I have always believed that recommendation letters are read negatively, that if you don’t say something it is assumed that you can’t.  If you highlight how diligent a student is, it may be read as evidence that the student lacks ability.  A rec letter is an opportunity to put a student’s record in context, to explain a grade or a class or a teacher or life circumstances that are relevant in understanding the student’s journey.

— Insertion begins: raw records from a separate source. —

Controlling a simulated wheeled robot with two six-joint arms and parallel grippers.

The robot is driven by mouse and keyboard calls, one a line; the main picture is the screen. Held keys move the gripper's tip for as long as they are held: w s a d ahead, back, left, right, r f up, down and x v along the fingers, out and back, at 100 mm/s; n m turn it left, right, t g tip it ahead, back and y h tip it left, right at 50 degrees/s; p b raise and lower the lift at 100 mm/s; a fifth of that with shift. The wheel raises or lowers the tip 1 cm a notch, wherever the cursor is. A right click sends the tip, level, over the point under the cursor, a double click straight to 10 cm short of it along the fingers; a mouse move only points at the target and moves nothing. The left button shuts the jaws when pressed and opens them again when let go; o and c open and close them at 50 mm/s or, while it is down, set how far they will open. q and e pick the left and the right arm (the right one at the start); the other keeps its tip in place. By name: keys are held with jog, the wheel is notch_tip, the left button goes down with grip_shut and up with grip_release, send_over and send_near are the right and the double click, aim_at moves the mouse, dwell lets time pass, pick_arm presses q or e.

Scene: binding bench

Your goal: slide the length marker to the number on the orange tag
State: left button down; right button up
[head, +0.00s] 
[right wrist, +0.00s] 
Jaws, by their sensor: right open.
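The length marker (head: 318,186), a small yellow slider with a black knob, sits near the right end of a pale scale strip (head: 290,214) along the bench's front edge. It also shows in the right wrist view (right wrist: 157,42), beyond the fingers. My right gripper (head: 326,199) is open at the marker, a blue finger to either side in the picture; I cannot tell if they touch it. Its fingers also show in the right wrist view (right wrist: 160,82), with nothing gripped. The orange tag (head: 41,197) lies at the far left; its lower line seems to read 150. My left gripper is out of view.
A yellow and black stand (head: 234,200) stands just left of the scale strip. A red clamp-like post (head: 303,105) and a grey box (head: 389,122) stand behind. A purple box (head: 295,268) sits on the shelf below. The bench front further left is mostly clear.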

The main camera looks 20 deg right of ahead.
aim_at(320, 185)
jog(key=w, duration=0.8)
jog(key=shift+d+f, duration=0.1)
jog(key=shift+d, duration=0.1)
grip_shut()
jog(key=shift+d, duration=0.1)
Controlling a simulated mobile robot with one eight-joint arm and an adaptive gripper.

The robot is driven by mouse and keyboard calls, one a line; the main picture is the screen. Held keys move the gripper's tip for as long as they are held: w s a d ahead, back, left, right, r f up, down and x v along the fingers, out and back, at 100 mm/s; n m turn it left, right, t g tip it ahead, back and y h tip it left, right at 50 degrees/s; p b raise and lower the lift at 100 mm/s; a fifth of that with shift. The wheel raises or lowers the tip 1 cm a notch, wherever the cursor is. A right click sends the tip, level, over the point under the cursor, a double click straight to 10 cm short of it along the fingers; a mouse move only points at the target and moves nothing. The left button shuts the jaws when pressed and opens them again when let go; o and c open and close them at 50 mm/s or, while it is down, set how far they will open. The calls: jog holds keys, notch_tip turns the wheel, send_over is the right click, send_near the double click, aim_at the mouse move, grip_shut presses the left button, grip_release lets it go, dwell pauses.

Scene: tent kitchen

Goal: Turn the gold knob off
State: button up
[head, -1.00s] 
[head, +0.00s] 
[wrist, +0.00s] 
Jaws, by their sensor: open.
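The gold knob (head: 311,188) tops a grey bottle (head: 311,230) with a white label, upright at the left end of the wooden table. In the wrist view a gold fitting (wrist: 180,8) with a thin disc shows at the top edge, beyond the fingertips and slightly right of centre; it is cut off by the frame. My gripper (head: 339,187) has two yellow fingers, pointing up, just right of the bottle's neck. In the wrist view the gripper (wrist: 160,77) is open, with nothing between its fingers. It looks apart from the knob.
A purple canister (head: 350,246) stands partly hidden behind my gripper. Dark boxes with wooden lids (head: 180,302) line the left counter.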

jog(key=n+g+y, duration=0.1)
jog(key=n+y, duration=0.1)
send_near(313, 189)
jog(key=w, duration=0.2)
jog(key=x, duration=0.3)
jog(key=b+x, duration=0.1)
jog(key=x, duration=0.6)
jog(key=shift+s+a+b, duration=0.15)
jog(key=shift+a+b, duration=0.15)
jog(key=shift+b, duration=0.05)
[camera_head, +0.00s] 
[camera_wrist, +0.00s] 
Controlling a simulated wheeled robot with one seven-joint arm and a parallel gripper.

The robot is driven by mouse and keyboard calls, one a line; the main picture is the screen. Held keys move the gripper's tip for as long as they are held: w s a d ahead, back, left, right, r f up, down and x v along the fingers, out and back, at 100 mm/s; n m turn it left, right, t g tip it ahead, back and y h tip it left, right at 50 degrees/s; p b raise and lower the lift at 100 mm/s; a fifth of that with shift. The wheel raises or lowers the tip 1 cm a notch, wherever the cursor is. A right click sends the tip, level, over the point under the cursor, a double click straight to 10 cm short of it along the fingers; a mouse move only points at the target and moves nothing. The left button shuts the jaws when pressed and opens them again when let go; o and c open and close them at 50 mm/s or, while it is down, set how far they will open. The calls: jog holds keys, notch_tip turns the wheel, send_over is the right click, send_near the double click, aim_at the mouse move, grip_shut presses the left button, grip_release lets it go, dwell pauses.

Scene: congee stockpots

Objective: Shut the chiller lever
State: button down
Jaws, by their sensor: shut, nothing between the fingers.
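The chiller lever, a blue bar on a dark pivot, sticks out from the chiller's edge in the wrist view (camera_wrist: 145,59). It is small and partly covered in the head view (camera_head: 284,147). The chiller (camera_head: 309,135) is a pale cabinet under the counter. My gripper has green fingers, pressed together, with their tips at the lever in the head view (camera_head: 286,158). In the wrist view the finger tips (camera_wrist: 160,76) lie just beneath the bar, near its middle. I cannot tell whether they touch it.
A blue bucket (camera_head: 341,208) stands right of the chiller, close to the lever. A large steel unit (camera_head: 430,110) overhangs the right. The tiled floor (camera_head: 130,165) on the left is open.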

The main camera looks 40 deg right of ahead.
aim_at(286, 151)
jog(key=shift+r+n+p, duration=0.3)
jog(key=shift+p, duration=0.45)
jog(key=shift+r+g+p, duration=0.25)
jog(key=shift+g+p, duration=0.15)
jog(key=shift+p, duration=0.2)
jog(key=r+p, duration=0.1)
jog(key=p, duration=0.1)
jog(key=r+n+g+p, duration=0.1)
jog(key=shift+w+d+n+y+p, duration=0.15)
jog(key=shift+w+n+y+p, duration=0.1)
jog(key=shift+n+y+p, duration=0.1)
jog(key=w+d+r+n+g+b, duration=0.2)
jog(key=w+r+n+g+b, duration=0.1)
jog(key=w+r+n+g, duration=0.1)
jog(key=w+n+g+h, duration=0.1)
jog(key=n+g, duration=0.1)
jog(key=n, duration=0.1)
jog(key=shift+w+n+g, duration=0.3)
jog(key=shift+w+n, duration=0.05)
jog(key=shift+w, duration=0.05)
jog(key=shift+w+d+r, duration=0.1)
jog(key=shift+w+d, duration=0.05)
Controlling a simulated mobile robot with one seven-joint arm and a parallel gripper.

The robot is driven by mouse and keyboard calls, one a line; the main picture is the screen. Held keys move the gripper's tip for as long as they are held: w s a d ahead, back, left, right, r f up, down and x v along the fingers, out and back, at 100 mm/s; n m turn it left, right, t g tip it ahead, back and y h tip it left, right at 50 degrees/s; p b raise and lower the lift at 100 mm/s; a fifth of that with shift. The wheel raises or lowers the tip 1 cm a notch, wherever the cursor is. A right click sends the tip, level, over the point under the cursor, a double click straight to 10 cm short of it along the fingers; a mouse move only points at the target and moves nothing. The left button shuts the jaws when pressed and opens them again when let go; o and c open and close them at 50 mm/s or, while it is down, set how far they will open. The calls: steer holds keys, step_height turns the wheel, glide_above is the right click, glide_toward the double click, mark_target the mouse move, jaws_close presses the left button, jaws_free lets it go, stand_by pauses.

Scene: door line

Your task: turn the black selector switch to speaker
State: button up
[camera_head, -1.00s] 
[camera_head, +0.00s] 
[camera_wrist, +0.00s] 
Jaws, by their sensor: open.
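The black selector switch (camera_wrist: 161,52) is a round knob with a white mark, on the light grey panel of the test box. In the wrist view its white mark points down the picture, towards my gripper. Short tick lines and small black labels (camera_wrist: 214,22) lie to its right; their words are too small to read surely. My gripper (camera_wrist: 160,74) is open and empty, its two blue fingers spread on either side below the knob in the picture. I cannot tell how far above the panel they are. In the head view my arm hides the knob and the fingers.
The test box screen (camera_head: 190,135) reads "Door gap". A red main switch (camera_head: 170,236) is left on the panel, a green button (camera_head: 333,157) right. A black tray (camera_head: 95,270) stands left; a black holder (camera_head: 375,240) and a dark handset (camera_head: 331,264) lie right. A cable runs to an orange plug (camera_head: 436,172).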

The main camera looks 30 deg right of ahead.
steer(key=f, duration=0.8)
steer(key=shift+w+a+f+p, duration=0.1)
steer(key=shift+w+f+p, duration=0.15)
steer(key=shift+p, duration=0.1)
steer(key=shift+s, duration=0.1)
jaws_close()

Recommendation writers are like politicians, always looking for the perfect euphemism, the sufficiently vague phrase that is open to interpretation, preferably faulty.  Many years ago, Robert Thornton, an economics professor at Lehigh, developed the Lexicon of Inconspicuously Ambiguous Recommendations, or LIAR.  His examples were oriented toward job recommendations, and were meaningful for what they didn’t say rather than what they did.  The phrase “You will be fortunate to get this person to work for you” could be high praise or might be missing the important information (no one else has been able to get them to work).  In a college recommendation, describing a student as “entrepreneurial” could mean they sell drugs to all their friends, while “he hopes to become an engineer” might be missing the all-important (but he better learn to drive a train).  And should the statement, “I would place him in a class by himself” be interpreted figuratively or literally?

The biggest ethical issue attached to recommendation writing is what information to include and what to leave out.  I see my job as being an advocate for the student, presenting the best case I can for them, without compromising my credibility.  I have therefore never written a recommendation intended to be negative.  I try to follow my grandmother’s advice—“If you can’t say something nice, say nothing at all.”